In the weeks to come, we will see a similar theme in our liturgical calendar. Next Monday night, Tisha b’Av is upon us. As Progressive Jews, we have a checkered relationship with Tisha b’Av at best – not many of us pine for the Third Temple – but there’s a very powerful message to Tisha b’Av. Both the Biblical and the Rabbinic tradition self-reflect critically on what caused the destruction of our axis mundi, the sanctum of our people. Rather than shifting the blame to external forces, we turn to Eichah, the book of Lamentations which recounts our sin, and likewise the Rabbis turn to the idea of ‘sinat chinam’, baseless hatred. As the Gemara Yoma 9b from the Babylonian Talmud teaches:
‘Why was the First Temple destroyed? Because f three evils in it: idolatry, sexual immorality and bloodshed . . . But why was the Second Temple destroyed, seeing that during the time it stood people occupied themselves with Torah, with observance of precepts, and with the practice of charity? Because during the time it stood, hatred without rightful cause prevailed. This is to teach you that hatred without rightful cause is deemed as grave as all the three sins of idolatry, sexual immorality and bloodshed together.’
The Jewish tradition dwells extensively on sinat chinam, baseless hatred, citing conflicts with the disciples of Rabbi Akiva or the incident between Kamtza and bar Kamtza, two Jewish enemies who ended up betraying Jews to the Roman authorities, leading to the Bar Kochba Revolt. We often focus on the destructive consequences of baseless hatred but maybe we should also look at the psychology that precedes it. We hate without cause because we shift the blame, we fail to acknowledge our own shortcomings and to take responsibility for our actions. “You can’t control what others do”, my mother taught, “but you can control what you do.” Once you control your own actions, you can choose to move towards reconciliation.
And so, it is that after Tisha b’Av, we read the Haftarot of Consolation and we enter the more inspiring territory of Deuteronomy, the ‘Mishneh Torah’, the fifth book of Moses that distils many of the rousing themes of the other four books. It is Deuteronomy that gives us the second Decalogue, that gives us the texts of the Shema and V’ahavta, the visions and blessings of Moses and that gives us the heart of ethical monotheism. In a sense, Devarim allows itself to return to it’s own essence, just as we return to ours during the High Holy Days.

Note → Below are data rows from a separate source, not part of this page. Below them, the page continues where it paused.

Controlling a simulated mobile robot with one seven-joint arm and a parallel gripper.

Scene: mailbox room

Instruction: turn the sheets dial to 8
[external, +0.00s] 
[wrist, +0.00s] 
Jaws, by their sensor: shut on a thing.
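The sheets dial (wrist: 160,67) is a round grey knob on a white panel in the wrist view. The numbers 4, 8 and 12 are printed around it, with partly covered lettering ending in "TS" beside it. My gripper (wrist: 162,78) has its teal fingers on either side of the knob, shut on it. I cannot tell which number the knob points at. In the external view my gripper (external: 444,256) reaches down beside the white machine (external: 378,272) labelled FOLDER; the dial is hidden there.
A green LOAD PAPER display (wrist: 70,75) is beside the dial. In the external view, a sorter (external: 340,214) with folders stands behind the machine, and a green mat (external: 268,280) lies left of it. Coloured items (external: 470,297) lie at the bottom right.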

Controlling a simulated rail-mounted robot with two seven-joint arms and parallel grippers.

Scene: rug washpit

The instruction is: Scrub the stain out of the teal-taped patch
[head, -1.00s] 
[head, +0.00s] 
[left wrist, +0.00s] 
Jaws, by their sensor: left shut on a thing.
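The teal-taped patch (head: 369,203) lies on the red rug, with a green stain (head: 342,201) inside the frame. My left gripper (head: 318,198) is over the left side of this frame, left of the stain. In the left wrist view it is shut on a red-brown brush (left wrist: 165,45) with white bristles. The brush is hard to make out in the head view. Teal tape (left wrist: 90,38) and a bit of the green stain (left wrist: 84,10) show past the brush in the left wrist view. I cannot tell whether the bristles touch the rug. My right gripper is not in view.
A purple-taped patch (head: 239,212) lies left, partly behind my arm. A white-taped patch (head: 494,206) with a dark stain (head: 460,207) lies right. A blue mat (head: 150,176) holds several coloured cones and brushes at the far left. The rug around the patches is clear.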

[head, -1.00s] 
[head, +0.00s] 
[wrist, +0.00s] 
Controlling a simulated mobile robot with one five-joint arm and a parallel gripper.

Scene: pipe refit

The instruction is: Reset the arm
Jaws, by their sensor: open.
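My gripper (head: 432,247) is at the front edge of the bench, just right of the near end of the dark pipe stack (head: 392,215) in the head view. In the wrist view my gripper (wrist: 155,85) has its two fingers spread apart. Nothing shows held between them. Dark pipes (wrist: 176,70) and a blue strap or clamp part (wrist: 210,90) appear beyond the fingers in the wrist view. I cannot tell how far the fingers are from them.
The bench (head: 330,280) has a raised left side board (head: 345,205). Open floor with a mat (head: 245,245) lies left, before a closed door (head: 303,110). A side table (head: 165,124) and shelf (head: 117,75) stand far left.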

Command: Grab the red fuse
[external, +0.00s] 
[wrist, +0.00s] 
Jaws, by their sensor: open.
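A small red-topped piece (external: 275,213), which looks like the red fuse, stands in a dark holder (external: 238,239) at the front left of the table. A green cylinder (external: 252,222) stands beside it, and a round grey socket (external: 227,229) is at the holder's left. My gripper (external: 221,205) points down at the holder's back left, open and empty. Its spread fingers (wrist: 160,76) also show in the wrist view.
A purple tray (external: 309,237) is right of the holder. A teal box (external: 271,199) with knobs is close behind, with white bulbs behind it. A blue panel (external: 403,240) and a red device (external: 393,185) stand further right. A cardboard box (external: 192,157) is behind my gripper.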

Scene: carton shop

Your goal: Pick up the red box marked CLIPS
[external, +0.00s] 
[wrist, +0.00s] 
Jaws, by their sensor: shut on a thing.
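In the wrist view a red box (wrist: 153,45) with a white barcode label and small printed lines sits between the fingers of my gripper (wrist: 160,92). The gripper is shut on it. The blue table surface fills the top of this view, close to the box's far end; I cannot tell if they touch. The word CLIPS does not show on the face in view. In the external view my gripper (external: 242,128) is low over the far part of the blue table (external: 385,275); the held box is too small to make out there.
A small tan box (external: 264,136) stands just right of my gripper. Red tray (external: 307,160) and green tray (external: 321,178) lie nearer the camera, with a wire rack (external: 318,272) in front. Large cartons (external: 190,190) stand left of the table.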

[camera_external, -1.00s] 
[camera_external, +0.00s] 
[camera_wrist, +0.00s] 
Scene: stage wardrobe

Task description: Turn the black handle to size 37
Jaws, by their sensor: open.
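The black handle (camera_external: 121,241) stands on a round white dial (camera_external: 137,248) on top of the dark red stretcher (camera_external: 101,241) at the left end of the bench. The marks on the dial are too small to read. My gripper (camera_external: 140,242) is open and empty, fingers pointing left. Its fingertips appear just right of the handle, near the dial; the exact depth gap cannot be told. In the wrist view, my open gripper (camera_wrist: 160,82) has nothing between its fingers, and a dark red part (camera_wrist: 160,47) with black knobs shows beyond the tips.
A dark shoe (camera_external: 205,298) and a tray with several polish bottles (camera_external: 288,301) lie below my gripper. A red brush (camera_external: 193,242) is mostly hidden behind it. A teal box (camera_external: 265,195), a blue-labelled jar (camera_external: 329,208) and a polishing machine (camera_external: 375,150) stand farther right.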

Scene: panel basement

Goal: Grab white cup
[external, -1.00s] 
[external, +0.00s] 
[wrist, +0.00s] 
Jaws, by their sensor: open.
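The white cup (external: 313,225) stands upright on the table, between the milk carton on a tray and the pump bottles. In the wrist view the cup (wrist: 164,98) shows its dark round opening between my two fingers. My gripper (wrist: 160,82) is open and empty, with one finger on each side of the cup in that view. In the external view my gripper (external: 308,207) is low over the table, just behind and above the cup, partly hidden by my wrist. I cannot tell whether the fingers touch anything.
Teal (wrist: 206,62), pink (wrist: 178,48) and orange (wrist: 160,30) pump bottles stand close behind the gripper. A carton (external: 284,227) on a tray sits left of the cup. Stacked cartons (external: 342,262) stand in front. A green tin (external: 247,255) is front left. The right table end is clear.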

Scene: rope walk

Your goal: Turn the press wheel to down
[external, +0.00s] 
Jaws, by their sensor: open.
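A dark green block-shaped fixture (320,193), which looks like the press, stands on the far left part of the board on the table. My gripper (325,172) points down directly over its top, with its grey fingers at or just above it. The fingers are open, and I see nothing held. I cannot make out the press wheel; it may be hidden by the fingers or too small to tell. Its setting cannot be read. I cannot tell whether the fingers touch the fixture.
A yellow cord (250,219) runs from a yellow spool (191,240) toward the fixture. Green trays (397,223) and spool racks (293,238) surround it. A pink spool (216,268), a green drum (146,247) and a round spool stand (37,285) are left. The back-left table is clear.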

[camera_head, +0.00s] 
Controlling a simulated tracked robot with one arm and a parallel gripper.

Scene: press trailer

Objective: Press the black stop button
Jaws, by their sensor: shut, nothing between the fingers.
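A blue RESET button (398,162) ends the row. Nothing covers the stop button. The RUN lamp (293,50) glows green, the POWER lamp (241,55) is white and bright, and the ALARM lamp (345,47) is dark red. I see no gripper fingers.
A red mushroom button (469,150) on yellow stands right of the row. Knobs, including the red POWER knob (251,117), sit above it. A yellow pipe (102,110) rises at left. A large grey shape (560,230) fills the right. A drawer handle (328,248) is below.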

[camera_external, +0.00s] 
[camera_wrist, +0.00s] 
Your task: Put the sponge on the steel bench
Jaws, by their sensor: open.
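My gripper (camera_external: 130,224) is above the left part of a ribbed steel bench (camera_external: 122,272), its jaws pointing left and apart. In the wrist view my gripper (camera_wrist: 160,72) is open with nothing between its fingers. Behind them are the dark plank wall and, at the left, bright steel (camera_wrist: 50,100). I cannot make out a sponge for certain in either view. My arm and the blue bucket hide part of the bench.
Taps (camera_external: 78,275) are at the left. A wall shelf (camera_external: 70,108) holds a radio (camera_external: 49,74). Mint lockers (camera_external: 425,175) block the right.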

These themes blend beautifully as we follow the rhythms of the year. In a little more than seven weeks, Rosh haShanah is upon us (that fact fills many a pulpit rabbi with dread!) and we are held accountable to what we’ve done the past year. In a little under a month, it is Rosh Chodesh Elul, the month of greater spiritual intimacy, a time that we can use to reflect on how we can be better people and act upon our more noble inclinations. But suspended between the rebukes of Tisha b’Av and the reconciliation of Yom Kippur lies a moment to take honest stock. To do this requires an ability to embrace an expansive and compassionate morality and to unfold a vision that is at once humble and bold. It means embracing our vulnerability rather than our victimhood. Our Haftarah echoes this as Isaiah (1:10-18) speaks:
"Hear the word of the Eternal, you chieftains of Sodom; give ear to our God’s instruction, you folk of Gomorrah! What need have I of all your sacrifices? Says the Eternal. I am sated with burnt offerings of rams… that you appeared before me. Who asked that of you? …Wash yourselves clean; put your evil doings away from My sight. Cease to do evil; learn to do good, devote yourselves to justice, aid the wronged. Uphold the rights of the orphans; defend the cause of the widow. Come let us reach an understanding, says the Eternal. Be your sins like crimson, they can turn snow-white…”
What is remarkable about this passage is its transformative power. First, we are called to acknowledge our shortcomings. We are like the politicians and denizens of Sodom and Gomorrah, the twin cities of callousness, where legalised cruelty reigned supreme. We are told not to shift the blame through futile sacrifices. God doesn’t want glib excuses, God desires the heart and righteous acts.
What is important to remember in all of this that none of this means that we aren’t wronged, that we haven't experienced injustice. But when we’re willing to move forward, then practicing a ‘tzimzum’ of the self to allow space for the other, can best guarantee change. The ability to say ‘I want to talk to you, and I am willing to acknowledge where I was wrong’, can often prompt the other party to take similar steps.
Our tradition of critical self-reflection as a people is one of the things we should celebrate about being Jewish. Our Prophets and Rabbis created a model to move forward with justice and kindness. We should not hesitate to shelter under the wings of this wisdom and see where this redemptive path can take us, from Av to Tishrey and beyond.